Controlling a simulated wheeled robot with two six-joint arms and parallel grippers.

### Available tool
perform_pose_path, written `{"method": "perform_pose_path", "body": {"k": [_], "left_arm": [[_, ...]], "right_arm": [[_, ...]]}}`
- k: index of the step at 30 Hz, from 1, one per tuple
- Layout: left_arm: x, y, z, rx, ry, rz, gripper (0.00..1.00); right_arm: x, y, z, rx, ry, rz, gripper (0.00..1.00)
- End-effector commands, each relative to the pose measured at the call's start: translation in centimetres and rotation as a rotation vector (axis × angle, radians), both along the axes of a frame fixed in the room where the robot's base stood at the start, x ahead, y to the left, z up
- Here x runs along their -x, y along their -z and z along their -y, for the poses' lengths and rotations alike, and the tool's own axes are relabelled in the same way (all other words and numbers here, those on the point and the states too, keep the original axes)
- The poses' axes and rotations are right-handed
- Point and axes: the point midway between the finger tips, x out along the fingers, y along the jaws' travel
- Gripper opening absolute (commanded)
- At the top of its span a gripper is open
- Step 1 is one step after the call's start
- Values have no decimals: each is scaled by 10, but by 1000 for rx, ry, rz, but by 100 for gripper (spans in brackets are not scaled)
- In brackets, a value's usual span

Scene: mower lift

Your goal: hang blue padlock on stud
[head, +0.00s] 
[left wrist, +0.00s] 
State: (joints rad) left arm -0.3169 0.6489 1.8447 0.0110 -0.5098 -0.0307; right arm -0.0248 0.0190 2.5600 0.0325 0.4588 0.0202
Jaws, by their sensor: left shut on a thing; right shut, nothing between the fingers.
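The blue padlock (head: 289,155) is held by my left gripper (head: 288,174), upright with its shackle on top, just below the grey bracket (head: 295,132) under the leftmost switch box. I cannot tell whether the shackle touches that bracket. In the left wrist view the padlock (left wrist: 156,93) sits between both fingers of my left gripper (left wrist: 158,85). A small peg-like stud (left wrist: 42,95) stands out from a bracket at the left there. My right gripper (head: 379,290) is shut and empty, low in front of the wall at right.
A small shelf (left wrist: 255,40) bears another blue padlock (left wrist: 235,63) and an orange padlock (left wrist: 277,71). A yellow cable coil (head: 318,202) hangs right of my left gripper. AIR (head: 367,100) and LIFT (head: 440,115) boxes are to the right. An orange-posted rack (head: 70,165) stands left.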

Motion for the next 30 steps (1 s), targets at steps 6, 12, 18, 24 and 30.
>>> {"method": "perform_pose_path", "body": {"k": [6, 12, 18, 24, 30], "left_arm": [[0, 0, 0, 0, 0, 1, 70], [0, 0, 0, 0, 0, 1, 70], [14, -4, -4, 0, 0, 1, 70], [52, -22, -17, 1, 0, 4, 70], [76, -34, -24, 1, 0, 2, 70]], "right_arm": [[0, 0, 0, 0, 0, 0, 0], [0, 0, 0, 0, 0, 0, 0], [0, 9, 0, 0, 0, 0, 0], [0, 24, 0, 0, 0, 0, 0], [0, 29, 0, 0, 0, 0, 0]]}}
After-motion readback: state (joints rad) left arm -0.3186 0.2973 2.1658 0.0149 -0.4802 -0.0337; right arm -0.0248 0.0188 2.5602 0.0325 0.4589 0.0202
....................
PROBLEM REQUIREMENTS: Without leaving anything out, quote all the data.

CORRECT ANSWER:
Controlling a simulated wheeled robot with two six-joint arms and parallel grippers.

### Available tool
perform_pose_path, written `{"method": "perform_pose_path", "body": {"k": [_], "left_arm": [[_, ...]], "right_arm": [[_, ...]]}}`
- k: index of the step at 30 Hz, from 1, one per tuple
- Layout: left_arm: x, y, z, rx, ry, rz, gripper (0.00..1.00); right_arm: x, y, z, rx, ry, rz, gripper (0.00..1.00)
- End-effector commands, each relative to the pose measured at the call's start: translation in centimetres and rotation as a rotation vector (axis × angle, radians), both along the axes of a frame fixed in the room where the robot's base stood at the start, x ahead, y to the left, z up
- Here x runs along their -x, y along their -z and z along their -y, for the poses' lengths and rotations alike, and the tool's own axes are relabelled in the same way (all other words and numbers here, those on the point and the states too, keep the original axes)
- The poses' axes and rotations are right-handed
- Point and axes: the point midway between the finger tips, x out along the fingers, y along the jaws' travel
- Gripper opening absolute (commanded)
- At the top of its span a gripper is open
- Step 1 is one step after the call's start
- Values have no decimals: each is scaled by 10, but by 1000 for rx, ry, rz, but by 100 for gripper (spans in brackets are not scaled)
- In brackets, a value's usual span

Scene: mower lift

Your goal: hang blue padlock on stud
[head, +0.00s] 
[left wrist, +0.00s] 
State: (joints rad) left arm -0.3169 0.6489 1.8447 0.0110 -0.5098 -0.0307; right arm -0.0248 0.0190 2.5600 0.0325 0.4588 0.0202
Jaws, by their sensor: left shut on a thing; right shut, nothing between the fingers.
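The blue padlock (head: 289,155) is held by my left gripper (head: 288,174), upright with its shackle on top, just below the grey bracket (head: 295,132) under the leftmost switch box. I cannot tell whether the shackle touches that bracket. In the left wrist view the padlock (left wrist: 156,93) sits between both fingers of my left gripper (left wrist: 158,85). A small peg-like stud (left wrist: 42,95) stands out from a bracket at the left there. My right gripper (head: 379,290) is shut and empty, low in front of the wall at right.
A small shelf (left wrist: 255,40) bears another blue padlock (left wrist: 235,63) and an orange padlock (left wrist: 277,71). A yellow cable coil (head: 318,202) hangs right of my left gripper. AIR (head: 367,100) and LIFT (head: 440,115) boxes are to the right. An orange-posted rack (head: 70,165) stands left.

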Motion for the next 30 steps (1 s), targets at steps 6, 12, 18, 24 and 30.
>>> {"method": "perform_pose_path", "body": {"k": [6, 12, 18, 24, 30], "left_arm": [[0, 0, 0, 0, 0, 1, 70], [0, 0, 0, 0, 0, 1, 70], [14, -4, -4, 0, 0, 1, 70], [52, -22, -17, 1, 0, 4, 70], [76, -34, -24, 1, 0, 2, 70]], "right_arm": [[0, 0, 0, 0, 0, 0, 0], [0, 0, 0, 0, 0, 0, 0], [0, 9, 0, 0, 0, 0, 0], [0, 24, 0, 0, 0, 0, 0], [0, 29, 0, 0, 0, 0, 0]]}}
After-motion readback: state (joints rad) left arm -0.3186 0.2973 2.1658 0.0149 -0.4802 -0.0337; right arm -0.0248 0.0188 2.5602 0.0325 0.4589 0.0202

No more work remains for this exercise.